His friends outside the police department said he was a great guy; one quote I read said, "My experience with Mr. Dorner was overwhelmingly positive. I never saw any indications in him that he was violent or particularly aggressive, certainly nothing that would suggest to me that he could commit the crimes with which he's been accused.""
All the allegations and negative crap about Dorner is coming from the LAPD and their associates.
Dorner tried to do the right thing when he reported an officer for kicking a suspect twice in the chest and once in the face, while cuffing him.
During the hearing I feel the other officers hide behind the Blue Wall of Silence and lied to cover their A**, and turned it back on Dorner.
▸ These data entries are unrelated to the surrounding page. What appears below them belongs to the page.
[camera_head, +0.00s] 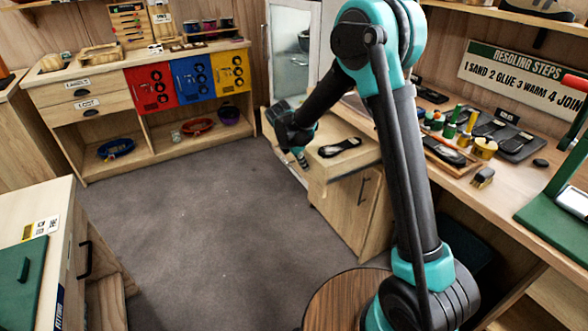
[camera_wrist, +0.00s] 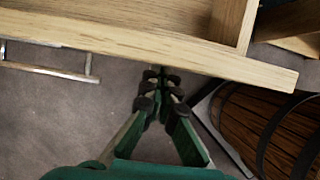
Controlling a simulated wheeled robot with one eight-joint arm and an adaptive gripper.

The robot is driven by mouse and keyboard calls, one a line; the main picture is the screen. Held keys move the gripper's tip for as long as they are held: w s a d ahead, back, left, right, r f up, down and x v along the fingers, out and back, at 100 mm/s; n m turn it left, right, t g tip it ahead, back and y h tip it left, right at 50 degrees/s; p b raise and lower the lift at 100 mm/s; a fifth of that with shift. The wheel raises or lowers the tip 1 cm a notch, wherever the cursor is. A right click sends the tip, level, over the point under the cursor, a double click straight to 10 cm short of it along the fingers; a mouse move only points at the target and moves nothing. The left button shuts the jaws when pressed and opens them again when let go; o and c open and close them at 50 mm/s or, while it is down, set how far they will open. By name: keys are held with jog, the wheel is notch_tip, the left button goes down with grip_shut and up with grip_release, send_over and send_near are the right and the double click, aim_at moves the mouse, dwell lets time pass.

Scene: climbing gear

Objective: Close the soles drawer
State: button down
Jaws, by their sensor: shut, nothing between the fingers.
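A light wooden drawer (camera_head: 318,163) stands pulled out from under the right-hand workbench, with a black shoe sole (camera_head: 340,147) lying in it. In the wrist view, the drawer's front board (camera_wrist: 150,45) crosses the top of the picture. A metal bar handle (camera_wrist: 50,72) is on its outer side at the left. My gripper (camera_head: 301,160) is at the drawer's outer left side in the head view. In the wrist view, my gripper (camera_wrist: 160,88) is shut and empty, its fingertips close to the front board's edge. I cannot tell whether they touch it.
A cabinet door (camera_head: 345,205) with a dark handle is below the drawer. A wooden barrel (camera_wrist: 270,125) stands right of my gripper in the wrist view. The workbench (camera_head: 540,190) carries several tools and soles. Grey floor (camera_head: 200,230) lies open to the left.

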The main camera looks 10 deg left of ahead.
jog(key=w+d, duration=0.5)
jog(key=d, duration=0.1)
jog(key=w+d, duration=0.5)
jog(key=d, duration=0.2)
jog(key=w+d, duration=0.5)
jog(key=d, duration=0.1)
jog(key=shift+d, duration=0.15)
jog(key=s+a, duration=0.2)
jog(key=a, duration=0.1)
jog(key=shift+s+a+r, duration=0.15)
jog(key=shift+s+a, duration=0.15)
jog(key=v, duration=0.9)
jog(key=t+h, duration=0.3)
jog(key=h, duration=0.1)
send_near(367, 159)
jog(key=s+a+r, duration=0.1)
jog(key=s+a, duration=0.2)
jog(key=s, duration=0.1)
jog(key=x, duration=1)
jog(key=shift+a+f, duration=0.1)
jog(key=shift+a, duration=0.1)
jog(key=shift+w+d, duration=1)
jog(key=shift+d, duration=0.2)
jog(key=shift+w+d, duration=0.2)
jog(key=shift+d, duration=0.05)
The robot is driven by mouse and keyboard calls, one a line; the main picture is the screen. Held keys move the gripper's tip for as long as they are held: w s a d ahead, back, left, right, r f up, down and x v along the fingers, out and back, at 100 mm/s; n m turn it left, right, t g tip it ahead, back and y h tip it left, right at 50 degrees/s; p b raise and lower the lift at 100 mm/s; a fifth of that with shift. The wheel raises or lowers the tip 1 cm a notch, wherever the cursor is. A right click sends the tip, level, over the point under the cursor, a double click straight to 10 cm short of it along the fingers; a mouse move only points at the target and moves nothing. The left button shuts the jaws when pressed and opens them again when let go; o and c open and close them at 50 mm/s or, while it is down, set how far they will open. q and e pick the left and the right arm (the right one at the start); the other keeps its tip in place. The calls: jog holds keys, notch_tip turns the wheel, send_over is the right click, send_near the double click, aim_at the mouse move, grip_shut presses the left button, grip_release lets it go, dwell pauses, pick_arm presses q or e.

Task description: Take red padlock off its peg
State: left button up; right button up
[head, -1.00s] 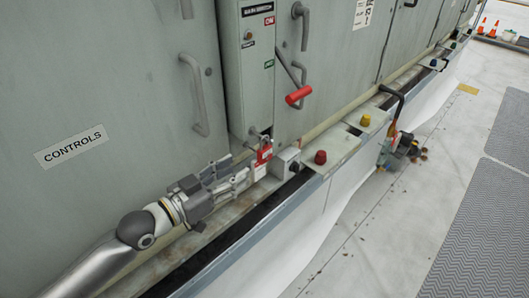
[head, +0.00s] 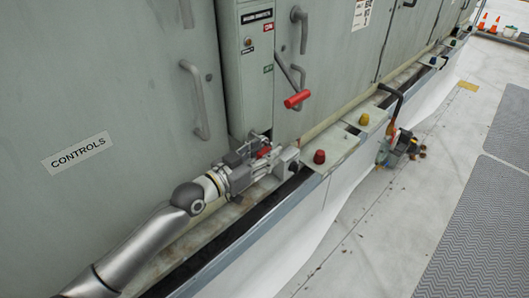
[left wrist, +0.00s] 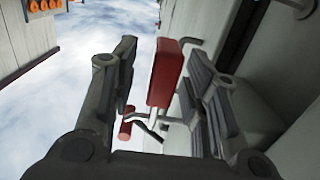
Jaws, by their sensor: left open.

It may be reasonable to assume Dorner was shunned, harassed, and threatened until the other officers had stripped him of his dignity, and deprived him of the one thing he lived for, being a good and honorable police officer.
Is it imaginable that some members of the force threatened to KILL him (Dorner) if he did not clam up? Could that have pushed him over the edge?
The killings that Dorner has done are inexcusable.
I tend to believe that before these terrible murders, Christopher Dorner was basically a good soul, and that his experience with the LAPD had left him without hope!
Whatever the outcome of this senseless murder spree, I feel the LAPD has covered for some dishonorable officers at Christopher Dormers' expense.
The justice department and the FBI should do a full investigation of this matter; I believe there may be a fair amount of truth in Christopher Dorner's Manifesto.